A bid to include horse racing in New York’s mobile sports wagering law didn’t make it into the final draft agreed upon by state legislators and New York Gov. Andrew Cuomo.

Gov- Andrew Cuomo-mobile sports betting
New York Gov. Andrew Cuomo prevailed over state legislators on a mobile sports wagering agreement. Horse racing tracks, arenas, stadiums, and other non-casino venues weren’t included in the agreement, which goes into a state budget bill. (Image: Al Bello/Getty)

The mobile sports wagering agreement, which will become part of a state budget plan, allows online wagering on college and pro sports, but it doesn’t open the betting windows for horse racing. Nor does it allow sports betting at OTB parlors, tracks, stadiums, or arenas.

Remote wagering on horse races is already permitted via the New York Racing Association’s NYRABets advance deposit wagering platform. State Sen. Joseph Addabbo, the committee chair for racing and wagering, told the Buffalo News that later revisions could allow tracks to install kiosks for mobile sports betting, but this agreement lacks that provision.

Addabbo and Assemblyman Gary Pretlow ran point for a legislative proposal that would have significantly opened up more wagering options for bettors. Instead, a narrower plan championed by Cuomo carried the day. Under that plan, sports betting operators will bid for the opportunity to offer mobile sports betting.

State lottery gets the reins on mobile sports wagering

This means the New York Lottery will oversee mobile sports betting. They will send out a request for proposals (RFP) that will select two operators as state mobile sports betting partners. The winning operators must have an agreement with one of the licensed commercial casinos. The two selected operators will contract with up to four “skins” or sports app partners who will run the mobile betting.

Because the state’s constitution mandates sports wagers be placed at casinos, commercial casinos will house the servers used to handle remote wagers.

Cuomo wants operators to share at least 50% of profits with the state.
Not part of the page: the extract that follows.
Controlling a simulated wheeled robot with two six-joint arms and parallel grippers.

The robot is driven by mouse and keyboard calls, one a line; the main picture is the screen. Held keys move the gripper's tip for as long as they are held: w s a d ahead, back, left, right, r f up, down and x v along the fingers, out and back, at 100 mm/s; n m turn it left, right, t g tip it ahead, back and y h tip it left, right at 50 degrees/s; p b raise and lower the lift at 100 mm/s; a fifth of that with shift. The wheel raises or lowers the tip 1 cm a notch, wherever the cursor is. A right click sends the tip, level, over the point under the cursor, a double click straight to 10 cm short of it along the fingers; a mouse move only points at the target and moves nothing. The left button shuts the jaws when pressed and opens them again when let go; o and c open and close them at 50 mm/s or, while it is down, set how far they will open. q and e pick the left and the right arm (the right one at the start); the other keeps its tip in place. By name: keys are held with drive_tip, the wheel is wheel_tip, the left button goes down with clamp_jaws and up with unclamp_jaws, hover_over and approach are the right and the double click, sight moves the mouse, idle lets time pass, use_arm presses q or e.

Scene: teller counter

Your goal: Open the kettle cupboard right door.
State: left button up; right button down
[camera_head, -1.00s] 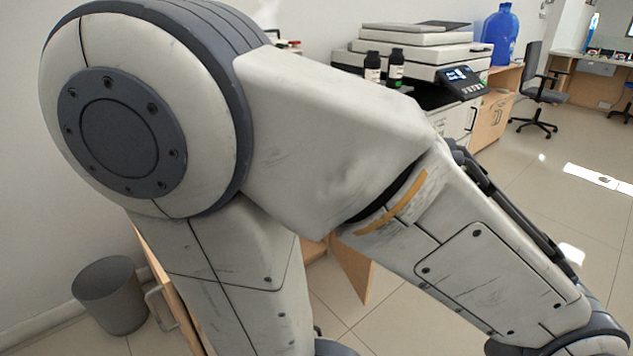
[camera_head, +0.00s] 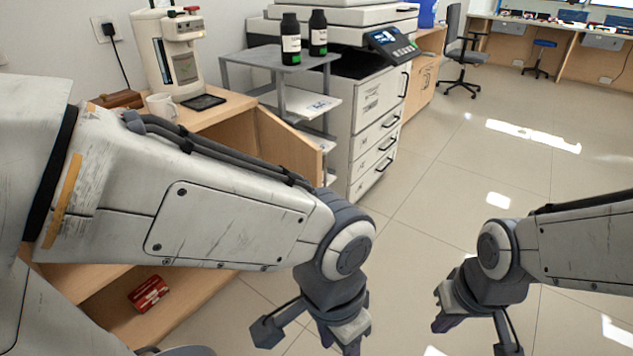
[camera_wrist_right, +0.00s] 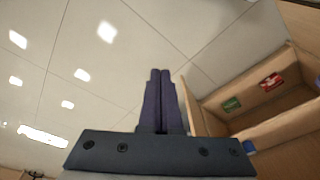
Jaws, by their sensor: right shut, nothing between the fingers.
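The wooden kettle cupboard (camera_head: 215,108) stands at the left, partly hidden behind my left arm. Its right door (camera_head: 290,146) stands swung out from the front, and the open interior with a shelf shows below my arm. The inside also shows in the right wrist view (camera_wrist_right: 275,108), with a wooden panel edge (camera_wrist_right: 194,110) close to the right of my fingers. My right gripper (camera_head: 440,318) is shut and empty, over the floor away from the door; its fingertips meet in the wrist view (camera_wrist_right: 160,72). My left gripper (camera_head: 340,338) hangs over the floor; its jaw gap is unclear.
A red box (camera_head: 148,294) lies inside. A grey stand (camera_head: 280,62) with two bottles and a printer (camera_head: 375,115) are behind.

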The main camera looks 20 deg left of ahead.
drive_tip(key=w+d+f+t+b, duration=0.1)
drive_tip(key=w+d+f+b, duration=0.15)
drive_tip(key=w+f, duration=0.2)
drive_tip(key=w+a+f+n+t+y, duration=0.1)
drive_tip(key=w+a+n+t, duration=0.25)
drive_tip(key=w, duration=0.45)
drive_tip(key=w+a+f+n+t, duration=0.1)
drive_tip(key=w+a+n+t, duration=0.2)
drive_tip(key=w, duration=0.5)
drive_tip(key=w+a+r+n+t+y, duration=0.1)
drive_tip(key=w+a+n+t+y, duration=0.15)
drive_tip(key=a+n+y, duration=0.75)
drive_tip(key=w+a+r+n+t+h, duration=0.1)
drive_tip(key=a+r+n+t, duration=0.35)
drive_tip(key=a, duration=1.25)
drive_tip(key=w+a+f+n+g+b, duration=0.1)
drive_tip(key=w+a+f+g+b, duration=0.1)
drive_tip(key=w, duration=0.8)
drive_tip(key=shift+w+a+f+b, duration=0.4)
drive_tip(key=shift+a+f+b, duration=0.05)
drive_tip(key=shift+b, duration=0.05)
Ideally, he wants 55%. The Democratic governor’s decision to play hardball is understandable when you consider online wagering comprises the majority of sports wagering in states that permit both forms of betting. According to Marketwatch, New Jersey sports bettors place more than 90% of all bets online.

‘I’m not here to make casinos a lot of money …’

“We want to do sports betting the way the state runs the lottery, where the state gets the revenues. Many states have done sports betting, but they basically allow casinos to run their own gambling operations,” Cuomo said when he announced his proposal back in January. “That makes a lot of money for casinos, but it makes minimal money for the state. And I’m not here to make casinos a lot of money. I’m here to raise funds for the state. So we have a different model for sports betting.”

This model adds a new twist to New York’s sports wagering landscape. The state allows sports wagering now, but only in-person at four upstate casinos and at Native American tribal casinos throughout New York. One of those tribes, the Oneida in the central part of the state, takes issue with the deal.

Under a 2013 agreement with the state, the Oneida claim a gaming monopoly in 10 central New York counties. The Buffalo News reported they preferred the legislative proposal pushed forth by Addabbo and Pretlow to the governor’s, which they said violates the 2013 agreement.